--- BEGIN Recorded data ---

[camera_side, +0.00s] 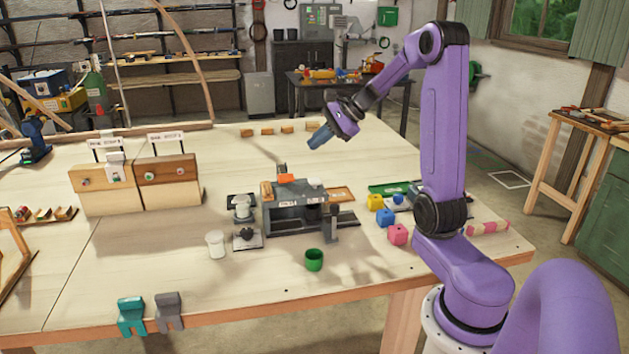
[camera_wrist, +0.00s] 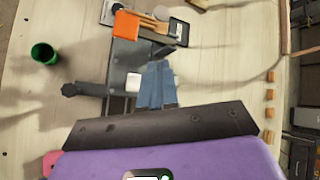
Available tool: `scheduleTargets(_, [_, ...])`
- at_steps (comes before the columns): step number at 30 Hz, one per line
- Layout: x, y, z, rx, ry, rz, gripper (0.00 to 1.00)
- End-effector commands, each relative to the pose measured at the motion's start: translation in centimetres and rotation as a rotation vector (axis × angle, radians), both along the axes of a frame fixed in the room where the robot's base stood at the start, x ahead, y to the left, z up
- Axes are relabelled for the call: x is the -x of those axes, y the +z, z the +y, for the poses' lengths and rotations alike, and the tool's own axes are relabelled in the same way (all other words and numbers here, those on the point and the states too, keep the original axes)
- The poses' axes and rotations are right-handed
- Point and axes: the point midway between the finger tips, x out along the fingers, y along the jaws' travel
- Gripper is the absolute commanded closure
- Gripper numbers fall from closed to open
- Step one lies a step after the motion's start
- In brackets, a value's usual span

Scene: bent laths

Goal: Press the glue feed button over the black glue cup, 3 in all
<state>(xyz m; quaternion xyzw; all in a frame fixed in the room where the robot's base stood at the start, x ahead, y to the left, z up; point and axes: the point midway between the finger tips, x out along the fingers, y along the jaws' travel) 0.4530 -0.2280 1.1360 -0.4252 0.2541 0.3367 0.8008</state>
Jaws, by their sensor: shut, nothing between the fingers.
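A grey feed station (camera_side: 290,222) stands mid-table in the side view. An orange block (camera_side: 286,179) and a white button-like piece (camera_side: 315,182) sit on its top; I cannot tell for certain which is the glue feed button. In the wrist view the orange block (camera_wrist: 125,25) is at the top and the white piece (camera_wrist: 134,82) is just left of my fingertips. My gripper (camera_side: 312,145) is shut and empty, tilted in the air above and behind the station. Its blue fingers (camera_wrist: 157,66) are together in the wrist view. I cannot clearly make out a black glue cup.
A green cup (camera_side: 314,260) stands in front of the station and a white cup (camera_side: 216,245) left of it. Yellow, blue and pink blocks (camera_side: 397,234) lie to the right. Wooden boards with labels (camera_side: 170,182) stand at left. The front table area is mostly clear.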

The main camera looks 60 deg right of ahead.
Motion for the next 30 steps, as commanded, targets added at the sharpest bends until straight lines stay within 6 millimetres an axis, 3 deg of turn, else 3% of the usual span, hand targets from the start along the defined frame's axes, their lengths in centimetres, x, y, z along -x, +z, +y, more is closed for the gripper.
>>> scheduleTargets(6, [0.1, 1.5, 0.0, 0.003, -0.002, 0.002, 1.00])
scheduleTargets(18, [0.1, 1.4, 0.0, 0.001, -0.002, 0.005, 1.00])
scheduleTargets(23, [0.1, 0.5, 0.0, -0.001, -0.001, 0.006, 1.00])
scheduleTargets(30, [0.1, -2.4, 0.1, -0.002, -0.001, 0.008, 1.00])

--- END Recorded data ---

#### Goal:
Where a line in the material contains "from", copy that line.

#### Full response:
- Gripper numbers fall from closed to open
Motion for the next 30 steps, as commanded, targets added at the sharpest bends until straight lines stay within 6 millimetres an axis, 3 deg of turn, else 3% of the usual span, hand targets from the start along the defined frame's axes, their lengths in centimetres, x, y, z along -x, +z, +y, more is closed for the gripper.

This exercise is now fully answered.